Mr. Jordan may not be applying for a job coaching basketball in Arkansas' public schools, but charter schools see a similar scenario play out with some regularity. If a chemical engineer, say, is available to teach chemistry at a charter school, it shouldn't have to wait a couple of years while said engineer jumps through all the hoops to get his teaching credentials. The charter school simply applies for a waiver from the state, and Mr. Engineer goes to work teaching kids what he knows best. Hiring the best teachers for our kids should trump all that bureaucratic paperwork.
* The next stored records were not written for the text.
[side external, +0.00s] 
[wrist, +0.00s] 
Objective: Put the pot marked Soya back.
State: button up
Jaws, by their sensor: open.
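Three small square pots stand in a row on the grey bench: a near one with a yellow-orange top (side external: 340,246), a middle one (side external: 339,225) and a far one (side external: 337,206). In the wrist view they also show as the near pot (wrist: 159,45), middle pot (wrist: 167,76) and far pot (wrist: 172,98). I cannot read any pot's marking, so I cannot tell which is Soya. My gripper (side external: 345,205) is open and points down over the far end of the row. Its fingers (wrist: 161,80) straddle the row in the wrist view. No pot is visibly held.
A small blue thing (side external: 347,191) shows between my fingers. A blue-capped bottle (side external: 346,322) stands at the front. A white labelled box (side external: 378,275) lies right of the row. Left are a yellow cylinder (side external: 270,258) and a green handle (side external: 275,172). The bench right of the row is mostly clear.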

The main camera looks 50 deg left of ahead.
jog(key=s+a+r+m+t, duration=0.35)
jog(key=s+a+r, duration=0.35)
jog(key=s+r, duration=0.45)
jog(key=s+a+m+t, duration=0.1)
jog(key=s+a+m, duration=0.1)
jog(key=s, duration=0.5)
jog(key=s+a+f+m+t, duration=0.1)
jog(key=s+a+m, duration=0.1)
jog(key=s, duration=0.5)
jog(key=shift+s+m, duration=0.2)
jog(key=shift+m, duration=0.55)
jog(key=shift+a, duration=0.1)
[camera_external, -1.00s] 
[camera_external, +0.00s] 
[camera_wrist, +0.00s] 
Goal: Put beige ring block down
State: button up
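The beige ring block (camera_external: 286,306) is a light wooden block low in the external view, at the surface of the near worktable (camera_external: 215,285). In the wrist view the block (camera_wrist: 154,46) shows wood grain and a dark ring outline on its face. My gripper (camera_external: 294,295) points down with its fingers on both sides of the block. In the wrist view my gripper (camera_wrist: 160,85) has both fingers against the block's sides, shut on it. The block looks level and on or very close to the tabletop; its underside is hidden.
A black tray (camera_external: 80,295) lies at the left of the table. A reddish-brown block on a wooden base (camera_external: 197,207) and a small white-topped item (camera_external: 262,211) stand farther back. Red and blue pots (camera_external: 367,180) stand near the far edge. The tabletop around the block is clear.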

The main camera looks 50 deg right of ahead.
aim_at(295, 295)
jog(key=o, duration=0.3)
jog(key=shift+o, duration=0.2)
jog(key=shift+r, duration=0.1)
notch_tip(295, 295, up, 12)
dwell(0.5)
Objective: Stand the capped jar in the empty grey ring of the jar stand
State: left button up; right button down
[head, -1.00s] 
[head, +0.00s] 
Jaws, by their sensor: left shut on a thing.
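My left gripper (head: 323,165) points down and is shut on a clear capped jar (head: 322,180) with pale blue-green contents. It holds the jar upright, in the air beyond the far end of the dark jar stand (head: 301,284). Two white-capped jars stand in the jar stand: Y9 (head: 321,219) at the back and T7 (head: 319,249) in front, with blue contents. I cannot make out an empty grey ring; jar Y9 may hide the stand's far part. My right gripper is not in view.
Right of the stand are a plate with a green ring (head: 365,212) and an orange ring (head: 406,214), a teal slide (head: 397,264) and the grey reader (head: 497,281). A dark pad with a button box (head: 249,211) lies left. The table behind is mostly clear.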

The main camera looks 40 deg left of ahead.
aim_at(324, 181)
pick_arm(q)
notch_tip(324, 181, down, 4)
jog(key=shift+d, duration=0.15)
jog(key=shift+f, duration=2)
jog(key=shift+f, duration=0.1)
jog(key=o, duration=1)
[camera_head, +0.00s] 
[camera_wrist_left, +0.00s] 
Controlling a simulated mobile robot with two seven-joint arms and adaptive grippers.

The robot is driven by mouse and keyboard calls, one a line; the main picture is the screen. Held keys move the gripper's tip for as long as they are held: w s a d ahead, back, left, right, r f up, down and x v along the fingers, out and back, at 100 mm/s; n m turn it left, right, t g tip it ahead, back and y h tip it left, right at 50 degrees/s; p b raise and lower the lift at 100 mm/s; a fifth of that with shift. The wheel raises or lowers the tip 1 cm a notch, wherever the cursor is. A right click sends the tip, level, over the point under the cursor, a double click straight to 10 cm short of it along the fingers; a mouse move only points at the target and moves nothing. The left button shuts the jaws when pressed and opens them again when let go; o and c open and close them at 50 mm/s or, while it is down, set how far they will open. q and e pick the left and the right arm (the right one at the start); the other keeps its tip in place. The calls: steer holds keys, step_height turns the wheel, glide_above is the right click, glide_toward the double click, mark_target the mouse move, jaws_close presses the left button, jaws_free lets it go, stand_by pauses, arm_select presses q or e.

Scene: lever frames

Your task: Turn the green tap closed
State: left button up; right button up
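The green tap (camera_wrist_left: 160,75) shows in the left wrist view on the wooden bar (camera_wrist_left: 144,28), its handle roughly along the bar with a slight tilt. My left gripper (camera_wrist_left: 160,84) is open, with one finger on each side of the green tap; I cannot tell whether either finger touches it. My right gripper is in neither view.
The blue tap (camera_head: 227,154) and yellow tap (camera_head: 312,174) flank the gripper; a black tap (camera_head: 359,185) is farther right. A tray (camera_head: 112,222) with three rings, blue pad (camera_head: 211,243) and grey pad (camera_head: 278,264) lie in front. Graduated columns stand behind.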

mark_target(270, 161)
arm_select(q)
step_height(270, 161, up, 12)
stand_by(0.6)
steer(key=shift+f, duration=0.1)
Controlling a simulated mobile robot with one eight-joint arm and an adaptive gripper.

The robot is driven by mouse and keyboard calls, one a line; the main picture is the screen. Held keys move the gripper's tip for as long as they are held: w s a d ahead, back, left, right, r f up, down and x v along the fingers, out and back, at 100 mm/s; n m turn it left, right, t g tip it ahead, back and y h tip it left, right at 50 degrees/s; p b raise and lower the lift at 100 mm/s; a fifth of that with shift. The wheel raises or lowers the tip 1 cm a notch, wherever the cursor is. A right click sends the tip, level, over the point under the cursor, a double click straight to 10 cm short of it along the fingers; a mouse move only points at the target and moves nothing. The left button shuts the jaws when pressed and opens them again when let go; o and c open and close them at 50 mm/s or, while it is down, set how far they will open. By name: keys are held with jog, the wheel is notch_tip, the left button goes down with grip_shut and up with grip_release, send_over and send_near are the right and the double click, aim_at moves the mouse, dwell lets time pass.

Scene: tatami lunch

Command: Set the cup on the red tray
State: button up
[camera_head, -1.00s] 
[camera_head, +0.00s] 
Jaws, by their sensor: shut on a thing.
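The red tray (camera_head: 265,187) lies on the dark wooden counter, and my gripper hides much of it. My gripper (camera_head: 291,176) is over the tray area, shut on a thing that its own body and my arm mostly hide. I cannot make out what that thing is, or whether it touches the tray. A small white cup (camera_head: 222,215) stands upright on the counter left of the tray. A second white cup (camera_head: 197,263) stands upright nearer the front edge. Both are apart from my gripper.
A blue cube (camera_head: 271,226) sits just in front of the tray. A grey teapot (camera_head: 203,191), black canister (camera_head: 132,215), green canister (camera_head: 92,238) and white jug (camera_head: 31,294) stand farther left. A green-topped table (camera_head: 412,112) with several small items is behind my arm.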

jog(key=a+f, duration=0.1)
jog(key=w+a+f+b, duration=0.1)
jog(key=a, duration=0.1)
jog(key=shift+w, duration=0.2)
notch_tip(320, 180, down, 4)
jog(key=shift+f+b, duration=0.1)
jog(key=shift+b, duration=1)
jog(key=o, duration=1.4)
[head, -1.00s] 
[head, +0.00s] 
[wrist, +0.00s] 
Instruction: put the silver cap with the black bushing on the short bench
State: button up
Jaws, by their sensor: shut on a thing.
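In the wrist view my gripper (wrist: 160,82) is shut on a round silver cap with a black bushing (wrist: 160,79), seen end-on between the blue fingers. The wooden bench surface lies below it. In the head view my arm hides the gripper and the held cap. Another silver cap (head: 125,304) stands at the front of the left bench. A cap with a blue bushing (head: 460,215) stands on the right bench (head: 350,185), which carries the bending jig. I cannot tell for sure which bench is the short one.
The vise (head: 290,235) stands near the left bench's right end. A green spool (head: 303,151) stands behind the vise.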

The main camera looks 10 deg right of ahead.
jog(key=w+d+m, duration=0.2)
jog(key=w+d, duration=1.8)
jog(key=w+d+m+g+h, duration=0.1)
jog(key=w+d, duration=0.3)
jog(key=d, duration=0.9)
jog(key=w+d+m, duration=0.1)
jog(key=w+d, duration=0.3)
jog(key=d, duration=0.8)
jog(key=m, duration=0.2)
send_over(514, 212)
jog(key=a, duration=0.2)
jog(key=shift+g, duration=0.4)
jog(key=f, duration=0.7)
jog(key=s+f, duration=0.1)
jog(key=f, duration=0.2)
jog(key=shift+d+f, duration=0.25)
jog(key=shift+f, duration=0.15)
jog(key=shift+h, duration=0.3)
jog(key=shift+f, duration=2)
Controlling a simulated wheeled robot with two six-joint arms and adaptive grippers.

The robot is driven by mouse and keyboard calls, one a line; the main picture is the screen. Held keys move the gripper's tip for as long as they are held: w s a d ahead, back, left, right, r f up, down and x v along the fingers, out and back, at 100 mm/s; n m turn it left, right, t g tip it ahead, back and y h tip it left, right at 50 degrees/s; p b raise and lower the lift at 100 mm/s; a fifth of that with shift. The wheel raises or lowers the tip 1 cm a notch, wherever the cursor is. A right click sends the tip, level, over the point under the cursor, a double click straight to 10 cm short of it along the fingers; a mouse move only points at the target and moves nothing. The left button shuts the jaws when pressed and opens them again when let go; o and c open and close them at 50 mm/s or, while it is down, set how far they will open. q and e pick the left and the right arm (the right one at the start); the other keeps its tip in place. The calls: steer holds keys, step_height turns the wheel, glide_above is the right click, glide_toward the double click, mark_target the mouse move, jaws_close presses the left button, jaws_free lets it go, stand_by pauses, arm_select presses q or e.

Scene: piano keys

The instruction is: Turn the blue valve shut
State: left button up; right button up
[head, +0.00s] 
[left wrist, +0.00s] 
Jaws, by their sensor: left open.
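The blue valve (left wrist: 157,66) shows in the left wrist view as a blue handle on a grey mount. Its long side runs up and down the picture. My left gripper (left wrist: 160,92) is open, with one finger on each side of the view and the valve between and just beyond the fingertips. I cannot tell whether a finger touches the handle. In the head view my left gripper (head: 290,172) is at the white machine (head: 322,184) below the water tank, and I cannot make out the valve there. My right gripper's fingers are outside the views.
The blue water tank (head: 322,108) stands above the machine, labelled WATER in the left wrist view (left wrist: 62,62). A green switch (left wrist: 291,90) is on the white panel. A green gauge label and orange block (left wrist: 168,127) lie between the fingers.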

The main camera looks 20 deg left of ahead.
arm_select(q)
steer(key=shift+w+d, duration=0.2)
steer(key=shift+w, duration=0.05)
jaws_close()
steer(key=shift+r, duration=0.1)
There's now a bill before the Legislature that would allow traditional public schools the same leeway as charters. That is, it would free them from burdensome rules and regs, and give them the ability to apply for a waiver to hire the best teacher available. And the reaction from the folks we know in the education-reform business? Why, of course the traditional public schools should have the same right.

That's the object of House Bill 1377, and it's a worthy one. No one we know has ever wanted charter schools to succeed at the expense of traditional public schools. The point was to create competition. So what was working in charter schools could be replicated in all public schools. Which seems to be what HB 1377 is all about.

This bill has been a long time in coming. Let's get busy then, and pass it into law. Soon.

At first glance, and only first glance, there seems to be but but one problem with HB 1377: According to the papers, it allows waivers for public schools only so long as a similar waiver exists at a nearby charter school. And if that charter school closes, or if its waiver is revoked, then the waiver for the traditional public school would be be revoked, too.

Why?

Would a pro like Mr. Hugo who's teaching chemistry in a public school--and doing a great job of it--be fired because a charter school in another zip code loses its waiver? What if a traditional public school needed a waiver to hire Mr. Hugo, but there doesn't happen to be a charter school nearby?

There's a reason lawmakers are allowed to amend bills. A few tweaks here and there, and this bill could be one of the best of the session. And one day our kids will be thankful.